A doce genealogia do sangue
Quando comparado com os grandes livros do monoteísmo, talvez
a «Ilíada» não coleccione um número de leitores tão colossal como o que aqueles
angariaram ao longo de séculos através das respectivas corporações religiosas.
Contudo, ao serem confrontadas as legiões de estudiosos apaixonados, a
influência moral não dogmática e, talvez mais importante, a intrínseca
estrutura literária ou essa característica cultural que assenta na simples
fruição da leitura, então não restam dúvidas: o livro grego ganha destacado
sobre a «Bíblia» ou o «Alcorão».
Mas se é totalmente inútil esgrimir moles de seguidores ou
volúpias de leitura entre tais monumentos da bibliofilia, já se torna bastante
mais interessante questionar o facto de esta obra prevalecer como marco
espiritual, no sentido estritamente cultural, quando não é suportada por
qualquer pesada instituiçãp universal e, inclusive, veicula uma concepção do
divino plural, tão pouco apadrinhada pelo comportamento ocidental
contemporâneo.
A resposta ao fenómeno poderá estar no facto de ser uma obra
que, contendo o catálogo de pistas e sinais respeitante a todos os valores
comportamentais e psicológicos do ser humano, não os submete ao julgamento de
um deus descrito como solução final para os seus desaires e desonras. Ou seja,
em vez de arregimentar o pensamento num modo único e colectivo, multiplica-o
pelo diverso individualizado, entregando-o ao leitor sobre a forma de uma
magnífica narrativa una e intransigente.
Essa característica deriva, de forma muito pragmática, da
base da cultura greco-latina que, em todo o caso, se rege pelo primeiro
fundamento do teatro: o diálogo. Ao admitir a existência de vários deuses,
poderes e ideias, será lógico pressupor igualmente que aqueles, no início,
entrem em comunicação, depois em conflito, mais tarde se conluiam e,
finalmente, se reequilibrem. Até nova desordem. Este é o princípio da narração,
da dialéctica, do universo e, por conseguinte, de uma sociedade humana que, há
bastante mais de trinta séculos, o teatro pretende estratificar.

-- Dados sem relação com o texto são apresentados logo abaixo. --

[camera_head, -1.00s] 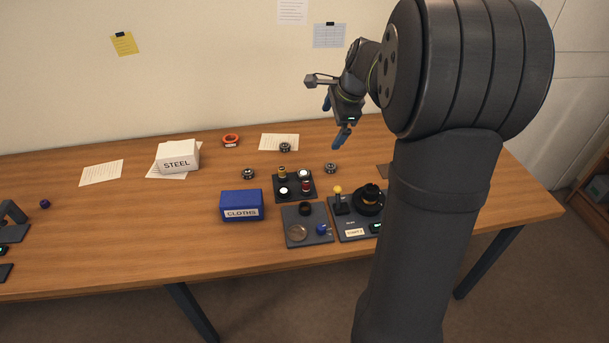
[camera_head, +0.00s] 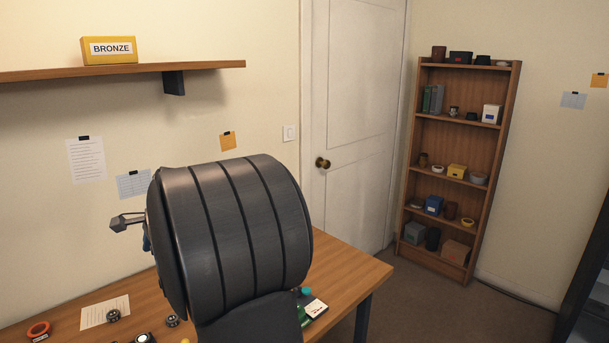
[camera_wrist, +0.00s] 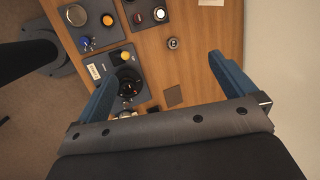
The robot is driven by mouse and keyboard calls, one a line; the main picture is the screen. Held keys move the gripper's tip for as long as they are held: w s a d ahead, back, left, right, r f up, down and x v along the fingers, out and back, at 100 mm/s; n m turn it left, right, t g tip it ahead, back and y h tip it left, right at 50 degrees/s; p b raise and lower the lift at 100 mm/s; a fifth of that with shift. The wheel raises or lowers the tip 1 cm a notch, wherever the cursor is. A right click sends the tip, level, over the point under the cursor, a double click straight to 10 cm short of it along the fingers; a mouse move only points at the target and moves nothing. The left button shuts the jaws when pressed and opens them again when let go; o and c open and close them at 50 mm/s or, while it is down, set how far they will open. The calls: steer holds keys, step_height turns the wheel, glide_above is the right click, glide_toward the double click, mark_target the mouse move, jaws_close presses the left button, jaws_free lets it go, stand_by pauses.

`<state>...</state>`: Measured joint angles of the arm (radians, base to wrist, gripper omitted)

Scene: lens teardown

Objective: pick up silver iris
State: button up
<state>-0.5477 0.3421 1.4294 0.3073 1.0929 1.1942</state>
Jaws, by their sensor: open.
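My gripper (camera_wrist: 165,68) is open and empty, with blue fingers spread wide above the table in the wrist view. In the head view the gripper is mostly hidden behind my arm. A small round dark part with a silvery rim (camera_wrist: 172,43) lies on bare wood between and beyond the fingers. Similar small round parts lie at the bottom of the head view, one by the paper (camera_head: 113,316) and one closer to my arm (camera_head: 172,321). I cannot tell which part is the silver iris.
In the wrist view, a tray with a black lens part (camera_wrist: 128,82) and yellow knob (camera_wrist: 125,56) sits beside the left finger. Two more trays of small parts stand beyond. A brown square (camera_wrist: 173,95) lies between the fingers. A shelf unit (camera_head: 455,160) stands at the right.

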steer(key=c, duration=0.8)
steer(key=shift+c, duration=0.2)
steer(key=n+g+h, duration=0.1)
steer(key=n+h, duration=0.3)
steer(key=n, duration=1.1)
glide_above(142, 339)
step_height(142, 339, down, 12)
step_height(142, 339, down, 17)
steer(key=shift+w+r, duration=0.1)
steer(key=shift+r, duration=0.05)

Assim, e assumindo como verdade que a «Ilíada» é um livro que
contém maior depuramento estilístico que o seu consecutivo, «Odisseia»,
torna-se curioso que este último angarie maior entusiasmo público e tenha sido
o primeiro a ser desbravado pela pena de Frederico Lourenço. Ao serem colocados
frente a frente, agora que vertidos para português moderno pela mestria do
mesmo tradutor, também eles parecem entrar em diálogo, revelando-se quase
antagónicos, espelhos de naturezas distintas, deduzindo-se mutuamente como
invejassem o conceito alheio. O pomo que faz entrar as divindades na discórdia
talvez seja, uma vez mais, o teatro. Se na «Odisseia» o retorno à casa-mãe e o
reencontro é feito penosamente, ao fim de intermináveis anos, através de um
espaço imenso, quase ilimitado, de mar, penas e encruzilhadas heróicas,
deixando Ulisses cada vez mais só, mais exaurido mas também mais determinado;
na «Ilíada», o espaço e o tempo concentram-se numa partícula única: as praias e
muralhas de Ílion que se preparam para assistir ao derradeiro confronto entre
troianos e aqueus. Tal como sucede entre um palco e uma plateia, entre a arena
e a bancada. Apenas isso.
Só que o pouco ou o quase nada de um instante na batalha,
pode ser o tudo para a última dimensão humana. A sobrevivência ou a desonra. O
esquecimento ou a glória. No fundo, a morte como princípio de uma história e
não como o seu término. Mas se a «Bíblia» ou o «Alcorão» elegem também a morte
como o elemento supremo do culto e do oculto, negando-a para a explicar,
propulsionando a vida para dimensões extra-sensoriais, na «Ilíada» a morte
física é um elemento explícito da narrativa que desvenda a espiritualidade, a
razão e o desejo de uma sociedade em crise. E Aquiles é o seu símbolo assumido.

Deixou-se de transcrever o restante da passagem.